- **Aim of the exercise**:
Each line from the start of the records through the line containing "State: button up" is to be transcribed exactly, and no other line is to be included.

Start of Listing

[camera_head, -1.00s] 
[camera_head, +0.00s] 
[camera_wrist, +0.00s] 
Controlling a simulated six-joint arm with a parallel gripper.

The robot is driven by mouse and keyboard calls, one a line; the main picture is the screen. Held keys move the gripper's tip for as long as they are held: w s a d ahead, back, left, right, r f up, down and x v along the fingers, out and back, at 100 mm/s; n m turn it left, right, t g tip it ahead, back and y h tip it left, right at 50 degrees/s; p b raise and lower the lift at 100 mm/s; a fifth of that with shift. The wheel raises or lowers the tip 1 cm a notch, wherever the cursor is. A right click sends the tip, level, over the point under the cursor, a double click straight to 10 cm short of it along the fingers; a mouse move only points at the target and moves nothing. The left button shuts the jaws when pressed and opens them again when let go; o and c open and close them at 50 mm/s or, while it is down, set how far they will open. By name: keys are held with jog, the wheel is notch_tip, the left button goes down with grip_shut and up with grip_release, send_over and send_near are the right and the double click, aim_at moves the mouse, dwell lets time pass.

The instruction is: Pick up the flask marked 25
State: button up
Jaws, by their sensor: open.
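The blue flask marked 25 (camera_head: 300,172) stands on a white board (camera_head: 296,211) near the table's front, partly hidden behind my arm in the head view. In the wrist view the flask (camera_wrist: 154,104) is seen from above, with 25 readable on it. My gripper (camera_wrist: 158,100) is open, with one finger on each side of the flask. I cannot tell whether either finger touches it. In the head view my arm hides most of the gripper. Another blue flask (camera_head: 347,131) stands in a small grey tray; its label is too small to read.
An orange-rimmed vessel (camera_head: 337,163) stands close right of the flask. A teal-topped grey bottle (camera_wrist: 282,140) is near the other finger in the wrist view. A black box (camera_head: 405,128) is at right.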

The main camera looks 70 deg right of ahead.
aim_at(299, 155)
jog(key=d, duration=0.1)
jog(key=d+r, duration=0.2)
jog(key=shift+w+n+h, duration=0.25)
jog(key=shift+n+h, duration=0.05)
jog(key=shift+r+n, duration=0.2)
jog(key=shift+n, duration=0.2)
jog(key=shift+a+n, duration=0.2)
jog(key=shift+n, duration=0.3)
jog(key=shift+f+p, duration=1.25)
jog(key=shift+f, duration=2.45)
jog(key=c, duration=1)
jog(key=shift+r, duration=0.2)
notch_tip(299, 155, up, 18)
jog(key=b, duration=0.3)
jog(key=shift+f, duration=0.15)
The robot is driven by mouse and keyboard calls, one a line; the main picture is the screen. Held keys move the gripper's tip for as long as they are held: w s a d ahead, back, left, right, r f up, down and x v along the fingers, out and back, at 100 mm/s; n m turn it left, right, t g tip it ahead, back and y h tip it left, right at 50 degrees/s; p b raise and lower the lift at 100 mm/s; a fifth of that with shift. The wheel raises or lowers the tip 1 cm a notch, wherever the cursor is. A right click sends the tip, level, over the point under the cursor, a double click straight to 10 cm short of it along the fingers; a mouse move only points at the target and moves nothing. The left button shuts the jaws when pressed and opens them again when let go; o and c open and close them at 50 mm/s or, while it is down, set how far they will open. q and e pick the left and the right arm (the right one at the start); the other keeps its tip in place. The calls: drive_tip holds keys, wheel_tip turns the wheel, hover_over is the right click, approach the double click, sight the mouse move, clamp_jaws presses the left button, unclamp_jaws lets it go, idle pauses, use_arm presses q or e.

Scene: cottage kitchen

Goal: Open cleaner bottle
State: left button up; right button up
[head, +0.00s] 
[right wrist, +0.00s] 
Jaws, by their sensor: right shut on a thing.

End of Listing

- **Exercise result**:
[camera_head, -1.00s] 
[camera_head, +0.00s] 
[camera_wrist, +0.00s] 
Controlling a simulated six-joint arm with a parallel gripper.

The robot is driven by mouse and keyboard calls, one a line; the main picture is the screen. Held keys move the gripper's tip for as long as they are held: w s a d ahead, back, left, right, r f up, down and x v along the fingers, out and back, at 100 mm/s; n m turn it left, right, t g tip it ahead, back and y h tip it left, right at 50 degrees/s; p b raise and lower the lift at 100 mm/s; a fifth of that with shift. The wheel raises or lowers the tip 1 cm a notch, wherever the cursor is. A right click sends the tip, level, over the point under the cursor, a double click straight to 10 cm short of it along the fingers; a mouse move only points at the target and moves nothing. The left button shuts the jaws when pressed and opens them again when let go; o and c open and close them at 50 mm/s or, while it is down, set how far they will open. By name: keys are held with jog, the wheel is notch_tip, the left button goes down with grip_shut and up with grip_release, send_over and send_near are the right and the double click, aim_at moves the mouse, dwell lets time pass.

The instruction is: Pick up the flask marked 25
State: button up

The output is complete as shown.